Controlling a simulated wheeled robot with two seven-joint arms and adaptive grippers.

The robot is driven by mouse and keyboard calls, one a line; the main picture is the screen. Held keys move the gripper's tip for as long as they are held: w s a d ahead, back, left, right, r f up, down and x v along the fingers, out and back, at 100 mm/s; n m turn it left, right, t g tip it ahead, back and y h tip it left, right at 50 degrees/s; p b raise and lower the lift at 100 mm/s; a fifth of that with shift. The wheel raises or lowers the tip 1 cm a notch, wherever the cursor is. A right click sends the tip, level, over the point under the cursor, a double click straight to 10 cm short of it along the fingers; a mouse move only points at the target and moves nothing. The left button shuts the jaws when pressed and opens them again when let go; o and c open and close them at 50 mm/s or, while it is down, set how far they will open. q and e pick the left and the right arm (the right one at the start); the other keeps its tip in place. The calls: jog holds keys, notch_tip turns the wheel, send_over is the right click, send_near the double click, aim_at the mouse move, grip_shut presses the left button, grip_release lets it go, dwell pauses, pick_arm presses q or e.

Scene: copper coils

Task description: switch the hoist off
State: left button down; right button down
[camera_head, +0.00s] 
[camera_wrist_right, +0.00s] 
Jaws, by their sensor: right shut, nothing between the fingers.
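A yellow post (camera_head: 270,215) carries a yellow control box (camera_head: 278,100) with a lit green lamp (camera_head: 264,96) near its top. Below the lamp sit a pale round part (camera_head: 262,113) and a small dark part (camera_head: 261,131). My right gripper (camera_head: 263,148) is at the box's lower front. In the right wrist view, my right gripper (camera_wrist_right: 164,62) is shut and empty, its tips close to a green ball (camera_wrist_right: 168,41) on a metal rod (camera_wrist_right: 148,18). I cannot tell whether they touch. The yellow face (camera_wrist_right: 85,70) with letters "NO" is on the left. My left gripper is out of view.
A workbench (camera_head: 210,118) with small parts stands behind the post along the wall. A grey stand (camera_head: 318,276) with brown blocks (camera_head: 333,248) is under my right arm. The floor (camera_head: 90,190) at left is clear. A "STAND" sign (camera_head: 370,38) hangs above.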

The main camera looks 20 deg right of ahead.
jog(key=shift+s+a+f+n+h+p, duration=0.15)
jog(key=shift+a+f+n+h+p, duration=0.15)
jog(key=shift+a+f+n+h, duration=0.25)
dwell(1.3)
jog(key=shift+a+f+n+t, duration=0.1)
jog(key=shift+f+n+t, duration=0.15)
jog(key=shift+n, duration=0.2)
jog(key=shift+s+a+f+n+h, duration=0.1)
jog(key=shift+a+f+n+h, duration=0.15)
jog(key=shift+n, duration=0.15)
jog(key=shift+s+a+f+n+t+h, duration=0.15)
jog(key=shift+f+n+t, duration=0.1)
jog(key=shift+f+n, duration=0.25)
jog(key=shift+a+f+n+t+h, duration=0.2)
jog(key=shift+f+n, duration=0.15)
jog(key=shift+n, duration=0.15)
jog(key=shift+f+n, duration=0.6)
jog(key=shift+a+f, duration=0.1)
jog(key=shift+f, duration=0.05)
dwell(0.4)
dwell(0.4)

**WRITTEN PROBLEM**
Write out the entire listing exactly.

**RIGHT ANSWER**
Controlling a simulated wheeled robot with two seven-joint arms and adaptive grippers.

The robot is driven by mouse and keyboard calls, one a line; the main picture is the screen. Held keys move the gripper's tip for as long as they are held: w s a d ahead, back, left, right, r f up, down and x v along the fingers, out and back, at 100 mm/s; n m turn it left, right, t g tip it ahead, back and y h tip it left, right at 50 degrees/s; p b raise and lower the lift at 100 mm/s; a fifth of that with shift. The wheel raises or lowers the tip 1 cm a notch, wherever the cursor is. A right click sends the tip, level, over the point under the cursor, a double click straight to 10 cm short of it along the fingers; a mouse move only points at the target and moves nothing. The left button shuts the jaws when pressed and opens them again when let go; o and c open and close them at 50 mm/s or, while it is down, set how far they will open. q and e pick the left and the right arm (the right one at the start); the other keeps its tip in place. The calls: jog holds keys, notch_tip turns the wheel, send_over is the right click, send_near the double click, aim_at the mouse move, grip_shut presses the left button, grip_release lets it go, dwell pauses, pick_arm presses q or e.

Scene: copper coils

Task description: switch the hoist off
State: left button down; right button down
[camera_head, +0.00s] 
[camera_wrist_right, +0.00s] 
Jaws, by their sensor: right shut, nothing between the fingers.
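A yellow post (camera_head: 270,215) carries a yellow control box (camera_head: 278,100) with a lit green lamp (camera_head: 264,96) near its top. Below the lamp sit a pale round part (camera_head: 262,113) and a small dark part (camera_head: 261,131). My right gripper (camera_head: 263,148) is at the box's lower front. In the right wrist view, my right gripper (camera_wrist_right: 164,62) is shut and empty, its tips close to a green ball (camera_wrist_right: 168,41) on a metal rod (camera_wrist_right: 148,18). I cannot tell whether they touch. The yellow face (camera_wrist_right: 85,70) with letters "NO" is on the left. My left gripper is out of view.
A workbench (camera_head: 210,118) with small parts stands behind the post along the wall. A grey stand (camera_head: 318,276) with brown blocks (camera_head: 333,248) is under my right arm. The floor (camera_head: 90,190) at left is clear. A "STAND" sign (camera_head: 370,38) hangs above.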

The main camera looks 20 deg right of ahead.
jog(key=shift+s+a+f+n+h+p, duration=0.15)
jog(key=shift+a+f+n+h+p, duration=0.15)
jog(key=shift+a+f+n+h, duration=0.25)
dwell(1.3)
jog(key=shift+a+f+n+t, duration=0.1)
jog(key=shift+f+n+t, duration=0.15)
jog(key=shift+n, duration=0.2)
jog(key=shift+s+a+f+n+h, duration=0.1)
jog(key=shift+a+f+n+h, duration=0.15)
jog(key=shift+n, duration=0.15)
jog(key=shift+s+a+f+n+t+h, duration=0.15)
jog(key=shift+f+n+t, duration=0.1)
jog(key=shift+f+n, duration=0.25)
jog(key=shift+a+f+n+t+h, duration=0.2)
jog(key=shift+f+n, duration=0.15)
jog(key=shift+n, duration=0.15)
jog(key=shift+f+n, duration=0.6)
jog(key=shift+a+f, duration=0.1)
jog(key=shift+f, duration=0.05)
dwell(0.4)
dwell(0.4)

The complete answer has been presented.